Cordelia, from the time of Tate, has always retired with victory and felicity. And, if my sensations could add anything to the general suffrage, I might relate, that I was many years ago so shocked by Cordelia’s death, that I know not whether I ever endured to read again the last scenes of the play till I undertook to revise them as an editor. [1]

The happy ending, including Cordelia’s survival, is probably the most famous and controversial change that Tate made. The German critic and translator, A. W. Schlegel, deplored the choice to preserve Lear in particular: “After surviving so many sufferings, Lear can only die […] if he is to be saved and to pass the remainder of his days in happiness, the whole loses its signification.” [2] However, Tate’s choice is worth putting into context.

Tate was writing in the decades immediately following the Restoration of the monarchy. In 1680, the year prior to his adaptation of Lear, he had adapted Richard II — a play depicting the deposition of the king. His attempts were suppressed twice on political grounds. This censorship goes some way to explaining why Tate opted for his Lear not to end in political cataclysm but rather in restoration. That he had this political context in mind is made quite clear when Gloucester cries out:

Where is my liege?

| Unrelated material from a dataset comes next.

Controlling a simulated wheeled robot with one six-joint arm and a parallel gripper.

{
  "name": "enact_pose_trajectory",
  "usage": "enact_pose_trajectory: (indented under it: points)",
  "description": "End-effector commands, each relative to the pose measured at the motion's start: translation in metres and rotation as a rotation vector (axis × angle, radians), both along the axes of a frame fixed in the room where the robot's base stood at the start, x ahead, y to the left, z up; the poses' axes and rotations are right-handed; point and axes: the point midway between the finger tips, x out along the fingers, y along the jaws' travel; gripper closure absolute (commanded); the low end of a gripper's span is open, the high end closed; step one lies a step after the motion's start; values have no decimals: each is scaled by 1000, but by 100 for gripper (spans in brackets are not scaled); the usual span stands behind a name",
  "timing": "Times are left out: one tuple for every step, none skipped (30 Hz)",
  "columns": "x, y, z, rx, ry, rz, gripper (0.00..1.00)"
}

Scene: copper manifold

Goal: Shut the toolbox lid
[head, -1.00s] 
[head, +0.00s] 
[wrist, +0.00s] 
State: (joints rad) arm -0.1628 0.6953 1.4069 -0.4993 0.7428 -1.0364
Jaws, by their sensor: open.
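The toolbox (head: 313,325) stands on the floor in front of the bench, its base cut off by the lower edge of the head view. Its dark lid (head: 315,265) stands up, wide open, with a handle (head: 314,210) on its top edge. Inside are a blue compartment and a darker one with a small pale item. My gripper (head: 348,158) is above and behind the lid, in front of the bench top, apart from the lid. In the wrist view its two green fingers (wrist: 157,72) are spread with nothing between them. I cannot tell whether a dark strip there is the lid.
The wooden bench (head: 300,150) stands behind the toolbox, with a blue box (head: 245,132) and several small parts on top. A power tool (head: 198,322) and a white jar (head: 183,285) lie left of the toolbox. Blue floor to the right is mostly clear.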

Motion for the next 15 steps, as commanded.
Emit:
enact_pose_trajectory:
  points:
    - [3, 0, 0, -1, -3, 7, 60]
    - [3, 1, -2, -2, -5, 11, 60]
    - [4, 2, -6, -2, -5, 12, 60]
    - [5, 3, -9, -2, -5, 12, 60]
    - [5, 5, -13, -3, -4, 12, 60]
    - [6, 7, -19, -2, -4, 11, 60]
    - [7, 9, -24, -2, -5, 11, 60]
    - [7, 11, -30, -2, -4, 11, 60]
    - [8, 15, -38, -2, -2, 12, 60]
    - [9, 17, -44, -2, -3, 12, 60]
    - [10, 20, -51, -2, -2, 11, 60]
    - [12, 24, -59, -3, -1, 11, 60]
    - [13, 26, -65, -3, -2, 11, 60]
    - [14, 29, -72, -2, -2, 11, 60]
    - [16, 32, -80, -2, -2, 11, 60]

Conduct me to his Knees, to hail
His second Birth of Empire; my dear Edgar
Has with himself, reveal’d the King’s blest Restauration. (56) [3]

The internal rhyme in the third line — “blest Restauration” — catches the ear, stressing the key issue at stake here. Lear’s survival is therefore not simply a matter of sentimentality, Tate is carefully responding to his own times. Tate’s revision of the climactic civil war also demonstrates this. Shakespeare’s invading French army is cut completely. Instead, “[t]he Commons cry aloud at their female Tyrants, already they cry out for the re-instalment of their good old King.” (22)

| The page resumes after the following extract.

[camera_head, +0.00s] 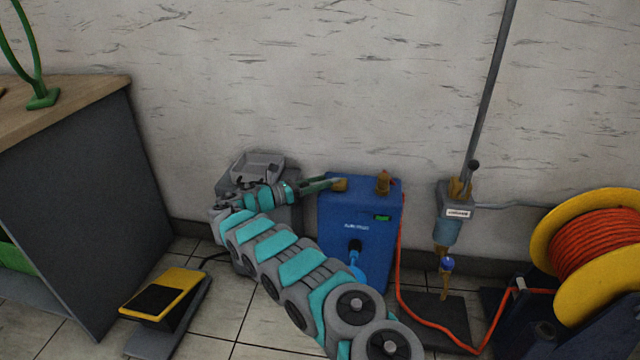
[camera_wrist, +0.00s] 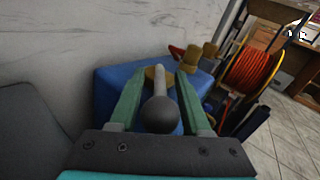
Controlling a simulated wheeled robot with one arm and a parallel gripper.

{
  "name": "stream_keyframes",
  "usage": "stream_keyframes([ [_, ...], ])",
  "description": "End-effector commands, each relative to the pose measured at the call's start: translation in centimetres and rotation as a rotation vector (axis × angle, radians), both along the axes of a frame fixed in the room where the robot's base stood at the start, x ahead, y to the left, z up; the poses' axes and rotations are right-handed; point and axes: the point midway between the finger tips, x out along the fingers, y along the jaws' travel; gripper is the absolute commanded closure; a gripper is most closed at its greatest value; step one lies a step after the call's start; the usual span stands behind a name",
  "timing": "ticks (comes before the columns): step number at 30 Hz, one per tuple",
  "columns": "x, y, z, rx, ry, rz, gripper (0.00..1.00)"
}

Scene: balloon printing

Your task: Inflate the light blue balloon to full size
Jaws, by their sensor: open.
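A blue inflator box (camera_head: 335,230) stands on the floor against the wall. A light blue balloon (camera_head: 357,264) hangs limp and small from the dark nozzle on its front; the wrist view does not show it. My gripper (camera_head: 328,183) is at the box's top left edge, beside a brass fitting (camera_head: 341,185). In the wrist view my gripper (camera_wrist: 158,88) is open, with one green finger on each side of a lever with a dark ball knob (camera_wrist: 160,114). I cannot tell whether either finger touches the lever.
A second brass fitting (camera_head: 383,182) stands on the box. A yellow foot pedal (camera_head: 178,284) lies at left by a wooden-topped cabinet (camera_head: 90,200). A regulator (camera_head: 449,229), an orange hose and a yellow reel (camera_head: 567,218) stand at right. A grey unit (camera_head: 288,216) is behind my arm.

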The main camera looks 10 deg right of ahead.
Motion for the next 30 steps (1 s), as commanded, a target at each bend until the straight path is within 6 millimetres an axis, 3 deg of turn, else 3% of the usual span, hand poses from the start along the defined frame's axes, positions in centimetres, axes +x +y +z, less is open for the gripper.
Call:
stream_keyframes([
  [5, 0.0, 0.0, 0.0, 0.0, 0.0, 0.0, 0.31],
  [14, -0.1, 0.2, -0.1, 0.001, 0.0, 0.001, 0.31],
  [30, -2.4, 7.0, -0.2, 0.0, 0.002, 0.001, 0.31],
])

With Tate’s “blest Restauration” in mind, it is worth noting the religious inflections here as well: “hail”, “second Birth”, “to his Knees”, “blest Restauration”. This imagery continues to echo throughout Tate’s final scenes, conjuring up the image of a political state emerging from civil war into a state of repentance, of baptismal recovery, and of salvation. This all falls into line with the dominant orthodoxy of the Restoration. There are religious resonances in Shakespeare’s ending also, but the differences are instructive:


Lear.                Had I your tongues and eyes, I’d use them so
                        That heaven’s vault should crack: she’s gone for ever.         (5.3.256-7) [4]

Kent.                                                          Is this the promised end?
Edgar.             Or image of that horror?                                                         (5.3.261-2)

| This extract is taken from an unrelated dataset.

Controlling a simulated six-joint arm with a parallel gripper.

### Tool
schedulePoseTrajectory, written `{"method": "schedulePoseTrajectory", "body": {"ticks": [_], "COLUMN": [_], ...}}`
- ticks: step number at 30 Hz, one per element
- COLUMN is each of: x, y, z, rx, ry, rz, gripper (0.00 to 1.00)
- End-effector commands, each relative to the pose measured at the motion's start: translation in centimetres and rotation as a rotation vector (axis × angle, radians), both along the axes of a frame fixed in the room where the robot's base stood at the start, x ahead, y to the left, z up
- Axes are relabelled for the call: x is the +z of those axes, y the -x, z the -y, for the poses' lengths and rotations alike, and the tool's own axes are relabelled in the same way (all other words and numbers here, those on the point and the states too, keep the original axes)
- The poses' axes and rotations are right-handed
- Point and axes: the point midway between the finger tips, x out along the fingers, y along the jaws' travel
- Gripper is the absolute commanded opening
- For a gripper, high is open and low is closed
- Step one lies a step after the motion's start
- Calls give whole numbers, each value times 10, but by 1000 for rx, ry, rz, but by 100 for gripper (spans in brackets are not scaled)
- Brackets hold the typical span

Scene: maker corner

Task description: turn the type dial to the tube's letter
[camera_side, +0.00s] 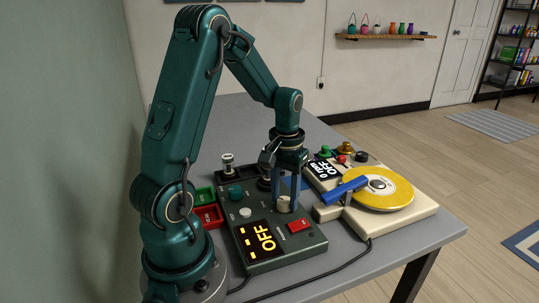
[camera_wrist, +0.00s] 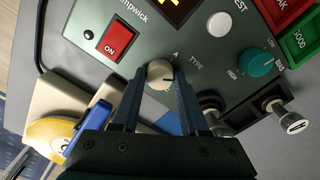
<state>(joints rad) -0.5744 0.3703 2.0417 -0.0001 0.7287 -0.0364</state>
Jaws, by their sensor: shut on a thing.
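The type dial (camera_wrist: 161,73) is a round cream knob on the dark green tester (camera_wrist: 80,22), with a dark pointer line towards the right in the wrist view. The word TYPE and a letter A show beside it. My gripper (camera_wrist: 160,84) has its two blue fingers on either side of the dial, shut on it. In the side view the dial (camera_side: 284,203) sits between the fingertips of my gripper (camera_side: 284,206). The tester's display (camera_side: 257,239) reads OFF with yellow dashes.
The tester has a red ON switch (camera_wrist: 114,39), white test button (camera_wrist: 220,24) and teal bias knob (camera_wrist: 261,62). A green bin (camera_wrist: 300,39) and red bin (camera_side: 208,216) stand beside it. A cream turntable unit (camera_side: 410,216) with a yellow disc is close on the right.

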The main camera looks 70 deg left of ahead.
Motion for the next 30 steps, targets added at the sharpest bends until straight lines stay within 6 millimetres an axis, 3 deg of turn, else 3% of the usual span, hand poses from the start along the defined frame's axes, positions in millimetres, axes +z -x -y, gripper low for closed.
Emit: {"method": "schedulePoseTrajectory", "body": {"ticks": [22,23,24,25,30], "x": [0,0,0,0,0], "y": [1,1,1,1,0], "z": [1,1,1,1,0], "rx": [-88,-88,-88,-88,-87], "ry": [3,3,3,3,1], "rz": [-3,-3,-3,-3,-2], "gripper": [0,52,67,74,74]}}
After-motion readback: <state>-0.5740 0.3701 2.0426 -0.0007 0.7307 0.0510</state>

The apocalyptic tone of Shakespeare’s conclusion is diametrically opposed to the salvation of Tate’s but it is to Tate’s credit that he repurposes the imagery so carefully to his new context. Where Shakespeare creates an unendurable loss, a catastrophe, Tate offers us recovery and restoration. In truth, I think Shakespeare’s is the better play, and one that speaks more clearly to our own times. But, setting aside our own politics, critics should also weigh Tate by his ability to bring Shakespeare’s play into conversation with the political climate of his own era and, by those standards, he earned his success.


[1] Samuel Johnson, “from the Preface and Notes of his edition, 1765,” in King Lear: A Casebook, edited by Frank Kermode, London: Macmillan, 1969, 29.

[2] A. W. Schlegel, “from Lectures on Dramatic Art and Literature, 1811,” in King Lear: A Casebook, edited by Frank Kermode, London: Macmillan, 1969, 33.

[3] Nahum Tate, King Lear, London: R. Bentley and M. Magnes, 1689 (Stratford-upon-Avon: Shakespeare Birthplace Trust Collections, S.R.50.17 (3993) KING LEAR ver. 1689).

[4] William Shakespeare, King Lear, edited by R. A. Foakes, London and New York: Bloomsbury Arden Shakespeare, 2009.